• Recorded robot episodes
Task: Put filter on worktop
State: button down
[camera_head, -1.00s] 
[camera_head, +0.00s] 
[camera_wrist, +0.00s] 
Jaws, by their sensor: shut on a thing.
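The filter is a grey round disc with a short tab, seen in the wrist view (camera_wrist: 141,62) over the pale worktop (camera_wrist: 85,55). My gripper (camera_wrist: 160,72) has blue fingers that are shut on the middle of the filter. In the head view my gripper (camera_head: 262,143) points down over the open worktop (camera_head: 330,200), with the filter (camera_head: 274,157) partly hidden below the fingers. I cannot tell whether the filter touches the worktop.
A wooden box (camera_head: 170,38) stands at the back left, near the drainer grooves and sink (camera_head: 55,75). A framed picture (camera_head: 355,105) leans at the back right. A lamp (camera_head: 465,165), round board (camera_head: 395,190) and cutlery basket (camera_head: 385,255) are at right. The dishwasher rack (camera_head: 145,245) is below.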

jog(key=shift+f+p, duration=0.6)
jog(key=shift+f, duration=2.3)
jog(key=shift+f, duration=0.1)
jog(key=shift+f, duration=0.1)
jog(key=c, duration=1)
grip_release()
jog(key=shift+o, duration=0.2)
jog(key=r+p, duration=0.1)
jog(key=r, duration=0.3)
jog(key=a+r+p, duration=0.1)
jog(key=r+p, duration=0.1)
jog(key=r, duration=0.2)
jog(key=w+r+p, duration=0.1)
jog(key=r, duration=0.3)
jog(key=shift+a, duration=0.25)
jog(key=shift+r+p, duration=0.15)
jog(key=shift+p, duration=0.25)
---
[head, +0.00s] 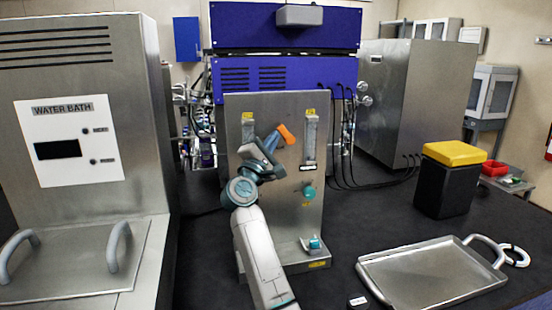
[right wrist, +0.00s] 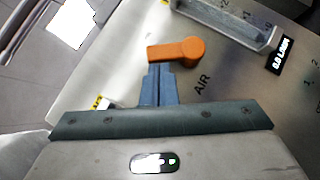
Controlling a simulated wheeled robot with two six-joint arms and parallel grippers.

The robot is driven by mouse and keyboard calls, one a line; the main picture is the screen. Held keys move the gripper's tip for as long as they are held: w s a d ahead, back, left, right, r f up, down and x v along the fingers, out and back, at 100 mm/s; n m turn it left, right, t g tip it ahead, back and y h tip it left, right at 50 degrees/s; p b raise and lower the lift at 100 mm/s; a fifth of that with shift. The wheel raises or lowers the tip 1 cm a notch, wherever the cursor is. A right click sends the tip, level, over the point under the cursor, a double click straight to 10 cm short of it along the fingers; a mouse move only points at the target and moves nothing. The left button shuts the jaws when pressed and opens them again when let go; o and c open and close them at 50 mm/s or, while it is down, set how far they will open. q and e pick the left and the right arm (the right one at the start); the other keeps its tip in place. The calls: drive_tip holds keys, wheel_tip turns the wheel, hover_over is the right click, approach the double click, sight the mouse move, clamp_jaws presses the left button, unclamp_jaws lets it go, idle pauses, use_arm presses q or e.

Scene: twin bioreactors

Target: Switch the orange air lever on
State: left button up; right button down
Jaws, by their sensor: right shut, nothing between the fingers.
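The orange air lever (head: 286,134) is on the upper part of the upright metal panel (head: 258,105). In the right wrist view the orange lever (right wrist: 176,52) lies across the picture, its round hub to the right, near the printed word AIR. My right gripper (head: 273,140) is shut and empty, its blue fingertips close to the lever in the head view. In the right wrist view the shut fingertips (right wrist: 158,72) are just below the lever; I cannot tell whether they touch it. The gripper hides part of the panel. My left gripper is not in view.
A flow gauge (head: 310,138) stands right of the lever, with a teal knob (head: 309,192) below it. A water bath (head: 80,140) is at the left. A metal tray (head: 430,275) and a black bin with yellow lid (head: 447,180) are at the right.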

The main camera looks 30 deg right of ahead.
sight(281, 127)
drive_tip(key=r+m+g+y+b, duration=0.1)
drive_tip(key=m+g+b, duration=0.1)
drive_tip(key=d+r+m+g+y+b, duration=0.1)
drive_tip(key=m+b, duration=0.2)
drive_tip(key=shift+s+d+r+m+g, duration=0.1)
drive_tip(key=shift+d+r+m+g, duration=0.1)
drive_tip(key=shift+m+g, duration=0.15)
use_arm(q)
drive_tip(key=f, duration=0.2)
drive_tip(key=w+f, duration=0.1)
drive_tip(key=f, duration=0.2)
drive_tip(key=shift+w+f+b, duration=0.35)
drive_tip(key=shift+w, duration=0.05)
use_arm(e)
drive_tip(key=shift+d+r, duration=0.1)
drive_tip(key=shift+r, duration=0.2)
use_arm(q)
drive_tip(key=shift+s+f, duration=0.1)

• Problem description
Begin with the line containing "Task: Put filter on worktop", end with the line containing "[camera_wrist, +0.00s]", and transcribe exactly every line in that span, with nothing added.

• Problem solution
Task: Put filter on worktop
State: button down
[camera_head, -1.00s] 
[camera_head, +0.00s] 
[camera_wrist, +0.00s] 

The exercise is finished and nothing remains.